The Badawin of Al-Hijaz are short men, about the height of the Indians
near Bombay, but weighing on an average a stone more. As usual in this
stage of society, stature varies little; you rarely see a giant, and
scarcely ever a dwarf. Deformity is checked by the Spartan restraint
upon population, and no weakly infant can live through a Badawi life.
The figure, though spare, is square and well knit; fulness of limb
seldom appears but about spring, when milk abounds: I have seen two or
three muscular figures, but never a fat man. The neck is sinewy, the
chest broad, the flank thin, and the stomach in-drawn; the legs, though
fleshless, are well made, especially when the knee and ankle are not
bowed by too early riding. The shins do not bend cucumber-like to the
front as in the African race.[FN#11] The arms are thin, with muscles
like whipcords, and the hands and feet are, in point of size and
delicacy, a link between Europe and India. As in the Celt, the Arab
thumb is remarkably long, extending almost to the first joint of the
index,[FN#12] which, with its easy rotation, makes it a perfect
prehensile instrument: the palm also is fleshless, small-boned, and
[p.84] elastic. With his small active figure, it is not strange that
the wildest Badawi gait should be pleasing; he neither unfits himself
for walking, nor distorts his ankles by turning out his toes according
to the farcical rule of fashion, and his shoulders are not dressed like
a drill-sergeant’s, to throw all the weight of the body upon the heels.
Yet there is no slouch in his walk; it is light and springy, and errs
only in one point, sometimes becoming a strut.
Such is the Badawi, and such he has been for ages. The national type
has been preserved by systematic intermarriage. The wild men do not
refuse their daughters to a stranger, but the son-in-law would be
forced to settle among them, and this life, which has its charms for a
while, ends in becoming wearisome. Here no evil results are anticipated
from the union of first cousins, and the experience of ages and of a
mighty nation may be trusted.

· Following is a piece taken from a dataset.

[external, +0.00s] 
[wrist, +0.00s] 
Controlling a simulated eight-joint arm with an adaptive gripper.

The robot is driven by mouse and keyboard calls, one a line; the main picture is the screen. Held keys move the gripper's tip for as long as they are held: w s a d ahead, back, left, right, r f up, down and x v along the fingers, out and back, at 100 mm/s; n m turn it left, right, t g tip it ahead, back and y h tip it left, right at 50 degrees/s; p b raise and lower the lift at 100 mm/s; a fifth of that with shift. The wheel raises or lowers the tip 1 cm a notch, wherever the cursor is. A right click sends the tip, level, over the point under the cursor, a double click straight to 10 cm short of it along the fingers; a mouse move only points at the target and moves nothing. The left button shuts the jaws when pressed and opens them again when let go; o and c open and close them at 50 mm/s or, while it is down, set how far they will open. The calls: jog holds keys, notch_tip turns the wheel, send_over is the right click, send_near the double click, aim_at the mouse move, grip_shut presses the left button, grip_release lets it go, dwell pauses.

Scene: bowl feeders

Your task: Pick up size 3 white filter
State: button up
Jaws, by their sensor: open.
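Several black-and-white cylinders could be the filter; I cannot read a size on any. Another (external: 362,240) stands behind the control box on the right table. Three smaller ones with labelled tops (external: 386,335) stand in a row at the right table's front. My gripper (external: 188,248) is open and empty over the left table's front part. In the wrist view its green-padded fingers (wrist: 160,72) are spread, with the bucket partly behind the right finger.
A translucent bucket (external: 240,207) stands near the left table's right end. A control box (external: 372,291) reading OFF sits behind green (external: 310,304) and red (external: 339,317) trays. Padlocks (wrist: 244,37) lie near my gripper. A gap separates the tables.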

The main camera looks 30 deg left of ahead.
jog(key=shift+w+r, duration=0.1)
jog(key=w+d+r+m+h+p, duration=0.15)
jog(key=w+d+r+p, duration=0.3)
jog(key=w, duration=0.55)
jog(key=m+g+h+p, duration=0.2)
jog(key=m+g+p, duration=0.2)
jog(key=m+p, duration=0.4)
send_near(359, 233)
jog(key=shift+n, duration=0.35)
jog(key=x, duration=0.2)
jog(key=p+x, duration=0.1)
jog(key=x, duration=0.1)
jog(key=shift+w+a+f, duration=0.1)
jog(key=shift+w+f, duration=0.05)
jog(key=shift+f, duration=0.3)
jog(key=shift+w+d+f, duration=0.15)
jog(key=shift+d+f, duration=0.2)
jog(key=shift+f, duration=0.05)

Every Badawi has a right to marry his
father’s brother’s daughter before she is given to a stranger; hence “cousin”
(Bint Amm) in polite phrase signifies a “wife.[FN#13]” Our
physiologists[FN#14] adduce the Sangre Azul of Spain and the case of
the lower animals to prove that degeneracy inevitably follows
“breeding-in.[FN#15]”
[p.85] Either they have theorised from insufficient facts, or
civilisation and artificial living exercise some peculiar influence, or
Arabia is a solitary exception to a general rule. The fact which I have
mentioned is patent to every Eastern traveller.
After this long description, the reader will perceive with pleasure
that we are approaching an interesting theme, the first question of
mankind to the wanderer—“What are the women like?” Truth compels me to state
that the women of the Hijazi Badawin are by no means comely. Although
the Benu Amur boast of some pretty girls, yet they are far inferior to
the high-bosomed beauties of Nijd. And I warn all men that if they run
to Al-Hijaz in search of the charming face which appears in my
sketch-book as “a Badawi girl,” they will be bitterly disappointed: the
dress was Arab, but it was worn by a fairy of the West. The Hijazi
woman’s eyes are fierce, her features harsh, and her face haggard; like
all people of the South, she soon fades, and in old age her appearance
is truly witch-like. Withered crones abound in the camps, where old men
are seldom seen. The sword and the sun are fatal to
“A green old age, unconscious of decay.”
The manners of the Badawin are free and simple: “vulgarity” and
affectation, awkwardness and embarrassment, are weeds of civilised
growth, unknown to the People of the Desert.[FN#16] Yet their manners
are sometimes dashed with a strange ceremoniousness. When two frends
meet, they either embrace or both extend the right hands, clapping palm
to palm; their foreheads are either pressed together, or their heads
are moved from side to side, whilst for minutes together mutual
inquiries are made and answered. It is a breach of decorum, even when
eating, to turn the back upon a person, and if a Badawi
[p.86] does it, he intends an insult.